There were a lot of other things that went wrong for the plaintiffs in this case, but the most bizarre part of the whole trial was when Ms. McClain was giving her narrative testimony. She was hard to understand and kept wiping her eyes and/or nose as if she were about to cry (call me hard-hearted, but I was not buying it). She described the occurrence as her getting into the yield lane and then Mr. Bryant “flying” up behind her and then hitting them. She then said something to the effect of “And I just went out.” Even though all other witnesses (including Mr. Scott who was in the car with her) testified that she was never unconscious at any point. After she “went out” she described that something told her to pull her car to the side of the road so she did (even though no other witnesses could recall her doing that either). She said (and I am recounting to the best of my recollection) “I was in shock. And I looked at him [Mr. Scott] and he was just in shock…he was stuck like Spongebob and I was….” Hold it! Rewind!

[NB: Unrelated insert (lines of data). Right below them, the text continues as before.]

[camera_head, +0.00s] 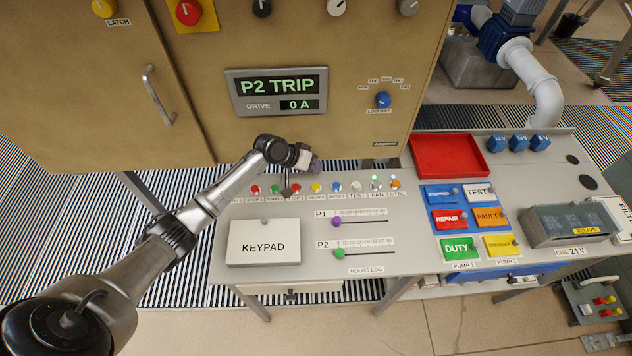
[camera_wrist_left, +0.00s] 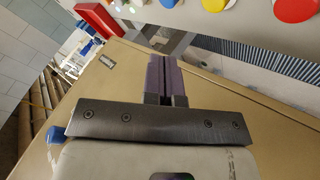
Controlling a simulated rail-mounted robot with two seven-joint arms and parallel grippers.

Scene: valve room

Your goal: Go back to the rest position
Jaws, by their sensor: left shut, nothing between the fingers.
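My left arm comes in from the lower left in the head view and reaches over the grey desk (camera_head: 410,250). My left gripper (camera_head: 316,166) is at the back of the desk, in front of the tan cabinet (camera_head: 300,40), above the row of coloured buttons. Its purple-grey fingers are shut and empty. In the left wrist view the closed fingers (camera_wrist_left: 167,78) lie side by side, with the cabinet behind them and several coloured buttons (camera_wrist_left: 295,8) near the top right. My right gripper is in neither view.
The cabinet display (camera_head: 277,92) reads P2 TRIP. The desk bears a KEYPAD cover (camera_head: 263,243), two sliders, coloured plaques (camera_head: 459,247), a red tray (camera_head: 447,156) and a relay box (camera_head: 575,223). The floor in front of the desk looks clear.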

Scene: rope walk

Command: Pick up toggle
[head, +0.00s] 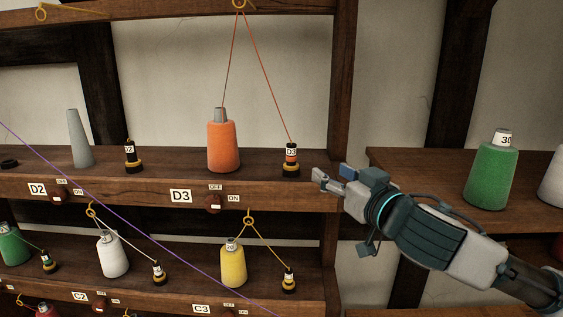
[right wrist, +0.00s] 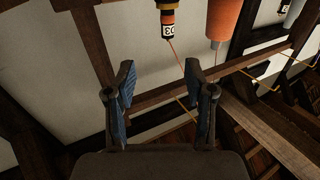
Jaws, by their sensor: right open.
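A small black toggle (head: 291,158) with a gold band, an orange band and a D3 label stands upright on the upper shelf near its right end. An orange thread runs from it up to a hook. The same toggle shows upside down at the top of the right wrist view (right wrist: 168,22). My right gripper (head: 320,180) is to the right of the toggle, apart from it, with its fingers pointing left. In the right wrist view the fingers (right wrist: 160,75) are spread with nothing between them. My left gripper is not in view.
An orange cone (head: 223,148) stands left of the toggle. A D2 toggle (head: 132,158) and a grey cone (head: 80,140) are farther left. A D3 switch (head: 212,202) is on the shelf's front edge. A dark post (head: 339,80) rises behind my gripper; a green cone (head: 490,178) stands right.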

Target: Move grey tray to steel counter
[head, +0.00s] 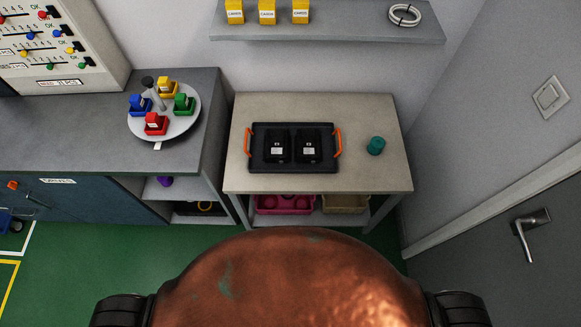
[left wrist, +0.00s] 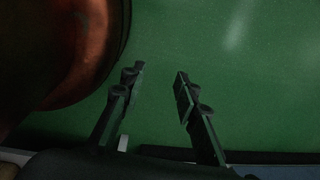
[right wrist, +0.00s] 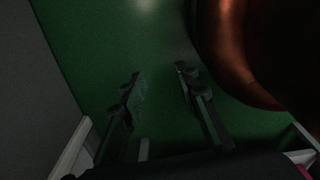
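A dark grey tray (head: 262,163) with orange handles at its left and right ends lies on a beige-topped table (head: 380,176) in the head view. It holds two black devices (head: 309,146) with white labels. A grey counter (head: 68,116) stands to the left of this table; I cannot tell whether it is the steel counter. My left gripper (left wrist: 158,72) is open and empty above the green floor. My right gripper (right wrist: 158,72) is also open and empty above the floor. Neither gripper shows in the head view.
A teal cylinder (head: 376,146) stands right of the tray. A round turntable (head: 185,121) with coloured bins sits on the grey counter. A shelf (head: 330,30) with yellow boxes hangs above. Pink (head: 285,204) and tan bins sit under the table. A door (head: 510,225) is at right.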

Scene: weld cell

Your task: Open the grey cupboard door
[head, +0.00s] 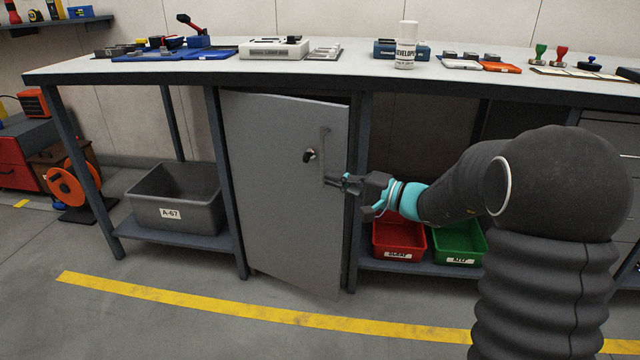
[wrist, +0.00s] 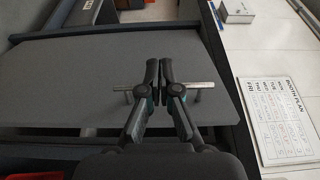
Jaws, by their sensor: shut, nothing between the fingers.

He was “stuck like Spongebob”?

She continued talking beyond this statement but I am not sure anyone heard her next few words. I think that everyone else was still trying to see how Spongebob ties into this civil case. I know I was. As funny as it might be on any other occasion to compare another’s behavior to that of Spongebob Squarepants, I am certain that if I were the plaintiff in a case such as this one that I could come up with an analogy that sounded a little more….not-weird. And of course the defense attorney did not pass up an opportunity to milk that one. One of his first questions was “so you are saying that you were both in shock and that you did not say anything to Mr. Scott and he didn’t not say anything to you?” “That’s right”, she replied. “So he was just ‘stuck like Spongebob’? What exactly does that mean, Ms. McClain?” Finally! Someone asked the question were all dying to know the answer to. What was her answer? “His eyes were all buggin’ out and he couldn’t say nothin’.” mm-hmm.

Once both sides of the case were heard the judge charged us with going into deliberations in order to come to a verdict. We could find in favor of the plaintiff or the defendant. If we found in favor of the plaintiff, we had to also come up with how much of a settlement they should get. Her honor also stated that we could only consider facts entered into evidence (including testimonies) and that we must decide if the preponderance of evidence weighed in favor of the plaintiff or the defendant. A majority of the jury, myself included, felt that the plaintiffs had simply not presented a very believable case and we were ready to side with the defendant. But there were a few bleeding hearts that simply felt sorry for the plaintiffs. In the end we decided to award each plaintiff with $950 which was a lot less than what the “bleeding hearts” wanted to give them, but still more than I wanted to give them (which was nothing). Nine hundred and fifty dollars was more than enough to cover their trip to the ER, but most of us did not feel that the trip to the chiropractor was necessary and that they simply did it at the encouragement of their lawyer (because they thought it might help in their case); it might have helped if they had actually presented the chiropractor’s testimony and/or his records of their visit(s) as evidence.

Moral of the Story

Lawyers are a necessary part of the justice system. Use one!

Secondary Moral of the Story: Don’t use references to cartoons in your testimony if the validity thereof is already in question.
Josh H.

PS: How many Chuck Norrises does it take to change a light bulb?

None, Chuck Norris prefers to kill in the dark.